[A block of data]
+++

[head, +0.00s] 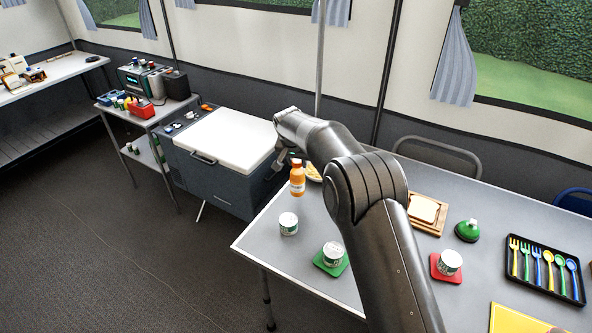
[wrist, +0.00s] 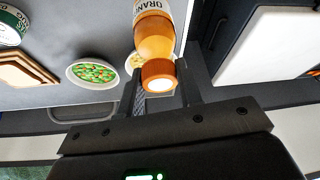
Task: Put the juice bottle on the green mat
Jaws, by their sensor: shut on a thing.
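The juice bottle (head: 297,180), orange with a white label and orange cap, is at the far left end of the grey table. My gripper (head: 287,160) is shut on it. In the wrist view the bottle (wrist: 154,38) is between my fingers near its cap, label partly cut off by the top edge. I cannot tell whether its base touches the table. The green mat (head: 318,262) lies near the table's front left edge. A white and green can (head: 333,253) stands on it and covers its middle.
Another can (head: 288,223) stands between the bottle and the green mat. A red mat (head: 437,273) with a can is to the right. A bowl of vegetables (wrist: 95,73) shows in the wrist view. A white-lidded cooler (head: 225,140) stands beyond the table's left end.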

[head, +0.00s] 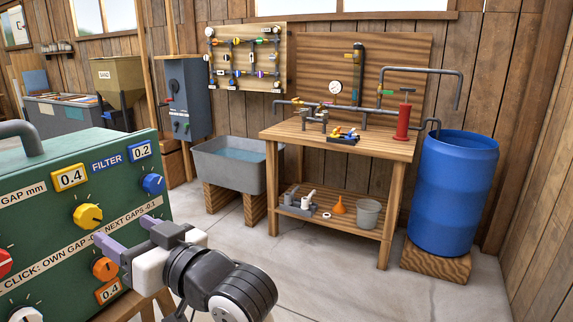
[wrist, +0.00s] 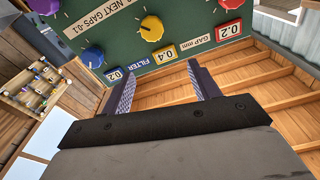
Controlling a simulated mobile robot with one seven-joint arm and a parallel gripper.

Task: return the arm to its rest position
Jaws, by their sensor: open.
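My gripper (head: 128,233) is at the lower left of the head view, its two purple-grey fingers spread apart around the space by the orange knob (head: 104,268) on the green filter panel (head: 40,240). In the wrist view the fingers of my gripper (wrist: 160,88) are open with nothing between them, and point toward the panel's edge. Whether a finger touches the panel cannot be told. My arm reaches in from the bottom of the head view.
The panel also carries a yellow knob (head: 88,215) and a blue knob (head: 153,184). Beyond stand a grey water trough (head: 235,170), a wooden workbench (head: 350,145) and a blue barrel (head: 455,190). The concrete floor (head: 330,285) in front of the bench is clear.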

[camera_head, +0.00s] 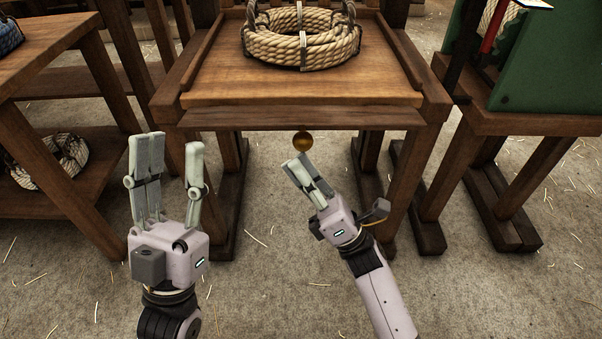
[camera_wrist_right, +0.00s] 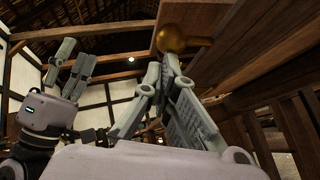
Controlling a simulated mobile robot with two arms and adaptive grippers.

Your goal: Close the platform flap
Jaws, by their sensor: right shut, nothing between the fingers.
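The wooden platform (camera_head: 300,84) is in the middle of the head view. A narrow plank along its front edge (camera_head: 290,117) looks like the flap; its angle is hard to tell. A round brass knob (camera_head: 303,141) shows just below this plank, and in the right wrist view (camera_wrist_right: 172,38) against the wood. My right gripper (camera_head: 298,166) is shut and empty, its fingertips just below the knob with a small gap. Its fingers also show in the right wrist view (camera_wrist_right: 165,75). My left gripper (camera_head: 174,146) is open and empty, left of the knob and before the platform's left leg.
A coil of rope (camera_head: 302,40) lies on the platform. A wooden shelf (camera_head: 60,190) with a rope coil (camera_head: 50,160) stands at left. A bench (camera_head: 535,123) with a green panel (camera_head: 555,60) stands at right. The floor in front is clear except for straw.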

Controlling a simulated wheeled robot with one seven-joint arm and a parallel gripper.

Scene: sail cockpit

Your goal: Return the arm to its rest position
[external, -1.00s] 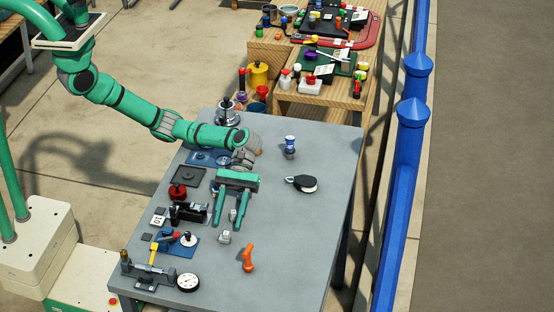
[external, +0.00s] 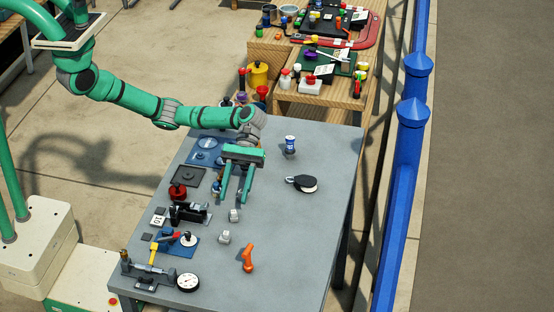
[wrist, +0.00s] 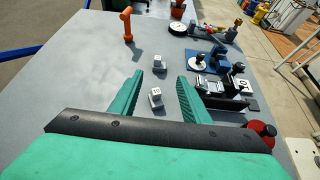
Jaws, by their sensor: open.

+++

— Written request —
Return the entries unchanged, save for the pictures, which do not belong in the copy.

— Expected output —
[head, +0.00s] 
[wrist, +0.00s] 
Task: Put the juice bottle on the green mat
Jaws, by their sensor: shut on a thing.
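The juice bottle (head: 297,180), orange with a white label and orange cap, is at the far left end of the grey table. My gripper (head: 287,160) is shut on it. In the wrist view the bottle (wrist: 154,38) is between my fingers near its cap, label partly cut off by the top edge. I cannot tell whether its base touches the table. The green mat (head: 318,262) lies near the table's front left edge. A white and green can (head: 333,253) stands on it and covers its middle.
Another can (head: 288,223) stands between the bottle and the green mat. A red mat (head: 437,273) with a can is to the right. A bowl of vegetables (wrist: 95,73) shows in the wrist view. A white-lidded cooler (head: 225,140) stands beyond the table's left end.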

[head, +0.00s] 
[wrist, +0.00s] 
Controlling a simulated mobile robot with one seven-joint arm and a parallel gripper.

Task: return the arm to its rest position
Jaws, by their sensor: open.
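My gripper (head: 128,233) is at the lower left of the head view, its two purple-grey fingers spread apart around the space by the orange knob (head: 104,268) on the green filter panel (head: 40,240). In the wrist view the fingers of my gripper (wrist: 160,88) are open with nothing between them, and point toward the panel's edge. Whether a finger touches the panel cannot be told. My arm reaches in from the bottom of the head view.
The panel also carries a yellow knob (head: 88,215) and a blue knob (head: 153,184). Beyond stand a grey water trough (head: 235,170), a wooden workbench (head: 350,145) and a blue barrel (head: 455,190). The concrete floor (head: 330,285) in front of the bench is clear.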

[camera_head, +0.00s] 
[camera_wrist_right, +0.00s] 
Controlling a simulated mobile robot with two arms and adaptive grippers.

Your goal: Close the platform flap
Jaws, by their sensor: right shut, nothing between the fingers.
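The wooden platform (camera_head: 300,84) is in the middle of the head view. A narrow plank along its front edge (camera_head: 290,117) looks like the flap; its angle is hard to tell. A round brass knob (camera_head: 303,141) shows just below this plank, and in the right wrist view (camera_wrist_right: 172,38) against the wood. My right gripper (camera_head: 298,166) is shut and empty, its fingertips just below the knob with a small gap. Its fingers also show in the right wrist view (camera_wrist_right: 165,75). My left gripper (camera_head: 174,146) is open and empty, left of the knob and before the platform's left leg.
A coil of rope (camera_head: 302,40) lies on the platform. A wooden shelf (camera_head: 60,190) with a rope coil (camera_head: 50,160) stands at left. A bench (camera_head: 535,123) with a green panel (camera_head: 555,60) stands at right. The floor in front is clear except for straw.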

Controlling a simulated wheeled robot with one seven-joint arm and a parallel gripper.

Scene: sail cockpit

Your goal: Return the arm to its rest position
[external, -1.00s] 
[external, +0.00s] 
[wrist, +0.00s] 
Jaws, by their sensor: open.

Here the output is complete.